--- Start of Supplied records ---
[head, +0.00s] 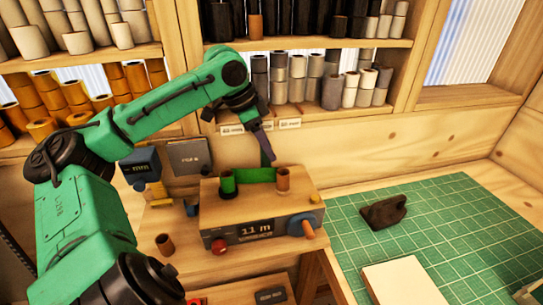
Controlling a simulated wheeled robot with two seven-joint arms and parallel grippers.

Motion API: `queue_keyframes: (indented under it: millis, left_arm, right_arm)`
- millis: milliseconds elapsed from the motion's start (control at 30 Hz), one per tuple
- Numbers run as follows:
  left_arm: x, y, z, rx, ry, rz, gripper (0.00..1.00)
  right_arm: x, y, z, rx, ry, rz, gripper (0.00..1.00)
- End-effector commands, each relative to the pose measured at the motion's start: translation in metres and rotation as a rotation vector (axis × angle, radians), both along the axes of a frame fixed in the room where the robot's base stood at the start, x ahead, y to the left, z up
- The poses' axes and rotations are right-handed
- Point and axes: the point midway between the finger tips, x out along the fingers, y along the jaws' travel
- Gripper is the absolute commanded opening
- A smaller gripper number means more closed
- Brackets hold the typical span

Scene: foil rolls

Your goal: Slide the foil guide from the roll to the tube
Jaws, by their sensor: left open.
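A wooden winding box (262,215) with an "11 m" display stands on the bench. On its top, a green foil roll (228,184) stands upright at the left and a brown tube (283,180) stands upright at the right. A band of green foil (255,176) spans between them. My left gripper (266,158) is open and points down just behind and above the band, nearer the tube. I cannot make out a separate foil guide; it may be hidden or too small to tell. My right gripper is not in view.
A red knob (219,246) and an orange handle (307,229) stick out of the box front. A loose brown tube (165,244) stands on the bench at left. A green cutting mat (440,215) holds a dark tool (384,212) and a pale block (408,284). Shelves of rolls stand behind.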

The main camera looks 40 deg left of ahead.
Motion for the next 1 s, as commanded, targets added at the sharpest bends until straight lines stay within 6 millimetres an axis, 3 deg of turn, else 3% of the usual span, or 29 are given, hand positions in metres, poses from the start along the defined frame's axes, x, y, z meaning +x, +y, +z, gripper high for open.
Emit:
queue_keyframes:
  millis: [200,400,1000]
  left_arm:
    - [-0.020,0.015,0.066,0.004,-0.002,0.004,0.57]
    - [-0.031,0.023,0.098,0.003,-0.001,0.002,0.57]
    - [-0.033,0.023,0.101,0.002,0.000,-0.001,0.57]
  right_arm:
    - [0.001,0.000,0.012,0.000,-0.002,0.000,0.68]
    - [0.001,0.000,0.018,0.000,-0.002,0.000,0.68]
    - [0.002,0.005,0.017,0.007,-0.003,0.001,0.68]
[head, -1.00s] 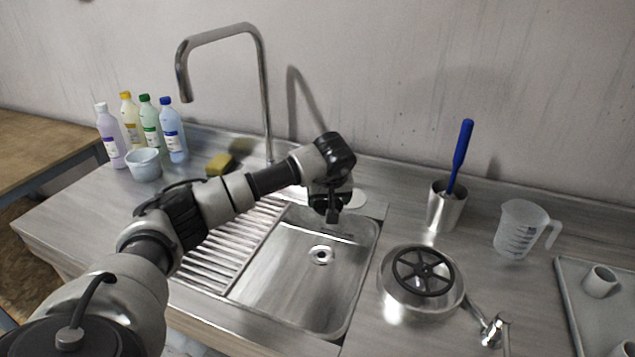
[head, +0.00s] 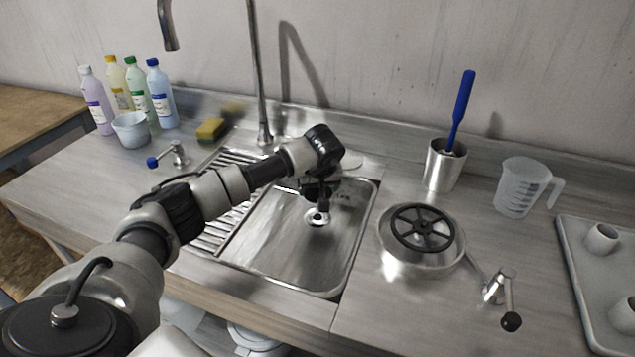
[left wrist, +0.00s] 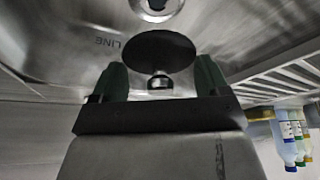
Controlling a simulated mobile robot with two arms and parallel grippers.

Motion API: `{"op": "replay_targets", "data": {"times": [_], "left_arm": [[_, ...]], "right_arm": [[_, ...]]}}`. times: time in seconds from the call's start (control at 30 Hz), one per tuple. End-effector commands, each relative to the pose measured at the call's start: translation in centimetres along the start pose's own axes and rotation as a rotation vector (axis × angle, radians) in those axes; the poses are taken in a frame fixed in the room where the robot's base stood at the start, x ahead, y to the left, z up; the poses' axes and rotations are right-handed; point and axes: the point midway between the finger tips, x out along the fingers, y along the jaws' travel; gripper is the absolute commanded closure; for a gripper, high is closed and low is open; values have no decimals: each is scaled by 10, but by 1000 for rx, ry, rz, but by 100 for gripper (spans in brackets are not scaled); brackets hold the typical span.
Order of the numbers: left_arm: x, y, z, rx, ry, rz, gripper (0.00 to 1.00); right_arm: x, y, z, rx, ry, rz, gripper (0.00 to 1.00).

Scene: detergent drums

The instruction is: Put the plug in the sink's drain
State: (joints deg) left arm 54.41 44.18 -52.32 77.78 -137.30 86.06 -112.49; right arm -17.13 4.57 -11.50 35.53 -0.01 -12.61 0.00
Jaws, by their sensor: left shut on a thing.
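The sink (head: 270,262) is a steel basin with its round metal drain (head: 316,218) in the floor. My left gripper (head: 322,200) reaches down into the sink, just above the drain in the head view. In the left wrist view, the gripper (left wrist: 160,82) is shut on the plug (left wrist: 160,48), a dark round disc with a small metal knob between the fingers. The drain (left wrist: 156,8) shows past the plug at the top edge, apart from it in the picture. The plug is mostly hidden in the head view. My right gripper is not in view.
A tall faucet (head: 259,90) stands behind the sink. Several bottles (head: 161,95), a bucket (head: 131,130) and a sponge (head: 210,129) are at left.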

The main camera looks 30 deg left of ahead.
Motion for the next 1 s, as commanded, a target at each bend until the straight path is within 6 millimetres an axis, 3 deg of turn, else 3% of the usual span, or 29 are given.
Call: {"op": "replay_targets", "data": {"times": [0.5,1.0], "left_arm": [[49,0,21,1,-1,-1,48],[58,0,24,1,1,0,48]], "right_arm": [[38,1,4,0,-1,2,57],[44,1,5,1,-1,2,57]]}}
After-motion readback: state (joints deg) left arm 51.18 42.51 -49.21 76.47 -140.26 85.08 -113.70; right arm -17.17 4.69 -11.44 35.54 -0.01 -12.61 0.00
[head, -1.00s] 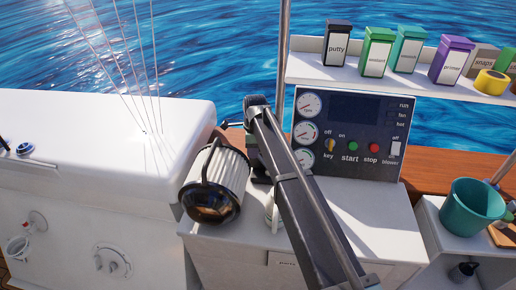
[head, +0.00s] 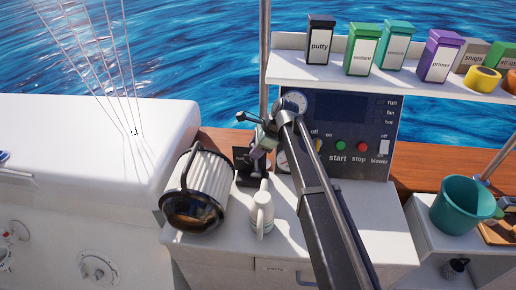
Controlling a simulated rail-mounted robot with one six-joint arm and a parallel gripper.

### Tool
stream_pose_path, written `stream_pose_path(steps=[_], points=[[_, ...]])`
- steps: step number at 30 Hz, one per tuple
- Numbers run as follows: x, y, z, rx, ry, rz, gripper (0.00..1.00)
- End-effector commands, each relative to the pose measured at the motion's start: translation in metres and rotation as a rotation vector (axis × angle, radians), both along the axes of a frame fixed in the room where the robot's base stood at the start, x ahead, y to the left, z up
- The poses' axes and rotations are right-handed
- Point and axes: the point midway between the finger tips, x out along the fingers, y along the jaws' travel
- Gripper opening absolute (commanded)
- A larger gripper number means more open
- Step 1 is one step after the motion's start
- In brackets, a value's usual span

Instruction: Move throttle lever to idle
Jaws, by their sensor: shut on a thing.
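The throttle control is a small black housing (head: 247,168) on the white counter, between the ribbed lantern-like canister and the instrument panel. My gripper (head: 257,151) is at the top of this housing, reaching down from the left of my arm's elbow. It is shut on the throttle lever. The lever itself is mostly hidden by the gripper, so its exact angle cannot be told.
A white mug-like bottle (head: 262,212) stands just in front of the housing. The ribbed canister (head: 200,190) is close on its left. The instrument panel (head: 350,130) stands behind my arm. A shelf (head: 300,70) with several boxes is above, and a teal bucket (head: 462,205) at right.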

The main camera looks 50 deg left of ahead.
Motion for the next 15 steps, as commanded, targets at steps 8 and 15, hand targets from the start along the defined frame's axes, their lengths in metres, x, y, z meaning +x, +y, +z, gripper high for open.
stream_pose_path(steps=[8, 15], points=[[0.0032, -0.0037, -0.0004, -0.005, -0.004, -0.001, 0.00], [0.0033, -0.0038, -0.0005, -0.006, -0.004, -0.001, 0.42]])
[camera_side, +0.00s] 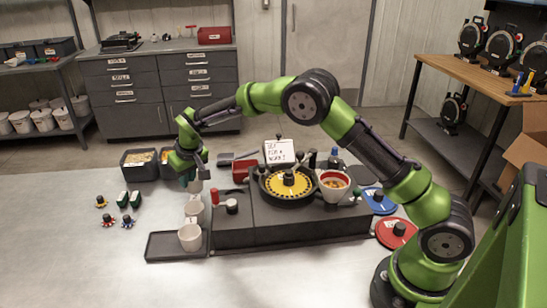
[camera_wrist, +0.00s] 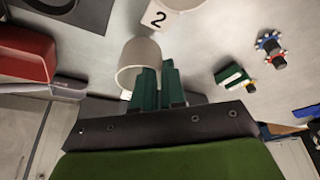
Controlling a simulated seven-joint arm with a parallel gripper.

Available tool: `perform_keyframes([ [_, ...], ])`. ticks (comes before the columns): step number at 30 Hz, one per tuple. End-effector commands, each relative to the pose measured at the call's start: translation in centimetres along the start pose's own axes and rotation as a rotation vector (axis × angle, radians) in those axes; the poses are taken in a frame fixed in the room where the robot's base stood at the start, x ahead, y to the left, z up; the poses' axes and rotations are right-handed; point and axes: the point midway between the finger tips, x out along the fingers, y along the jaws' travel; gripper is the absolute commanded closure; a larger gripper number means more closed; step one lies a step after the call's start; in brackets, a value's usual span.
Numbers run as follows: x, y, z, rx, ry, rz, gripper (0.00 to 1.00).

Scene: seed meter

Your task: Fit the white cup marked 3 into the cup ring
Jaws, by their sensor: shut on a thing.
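A white cup (camera_wrist: 138,58) is between the dark green fingers of my gripper (camera_wrist: 157,85) in the wrist view. The gripper is shut on it, and no number shows on the side facing me. In the side view my gripper (camera_side: 195,184) points down over the white cups, left of the dark machine base; the cup (camera_side: 194,209) shows just below the fingers. Another white cup (camera_side: 190,237) stands on the dark tray (camera_side: 162,247) in front. In the wrist view a label marked 2 (camera_wrist: 155,15) is beside a white cup at the top edge. I cannot clearly identify the cup ring.
Small coloured parts (camera_side: 116,212) lie to the left. Black bins (camera_side: 139,165) stand behind. The pale table at front left is clear.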

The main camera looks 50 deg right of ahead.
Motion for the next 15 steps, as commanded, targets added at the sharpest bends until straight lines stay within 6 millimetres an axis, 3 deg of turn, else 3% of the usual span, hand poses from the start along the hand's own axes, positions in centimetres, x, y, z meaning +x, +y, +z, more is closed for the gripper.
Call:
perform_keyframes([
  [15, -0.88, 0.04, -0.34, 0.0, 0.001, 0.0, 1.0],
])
--- End of Supplied records ---
- [Task statement]: Quote nothing but the lines that run from the line containing "- A larger gripper number means more open" through the line containing "The main camera looks 50 deg left of ahead.", keeping both of them word for word.

- [Solution below]:
- A larger gripper number means more open
- Step 1 is one step after the motion's start
- In brackets, a value's usual span

Instruction: Move throttle lever to idle
Jaws, by their sensor: shut on a thing.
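The throttle control is a small black housing (head: 247,168) on the white counter, between the ribbed lantern-like canister and the instrument panel. My gripper (head: 257,151) is at the top of this housing, reaching down from the left of my arm's elbow. It is shut on the throttle lever. The lever itself is mostly hidden by the gripper, so its exact angle cannot be told.
A white mug-like bottle (head: 262,212) stands just in front of the housing. The ribbed canister (head: 200,190) is close on its left. The instrument panel (head: 350,130) stands behind my arm. A shelf (head: 300,70) with several boxes is above, and a teal bucket (head: 462,205) at right.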

The main camera looks 50 deg left of ahead.

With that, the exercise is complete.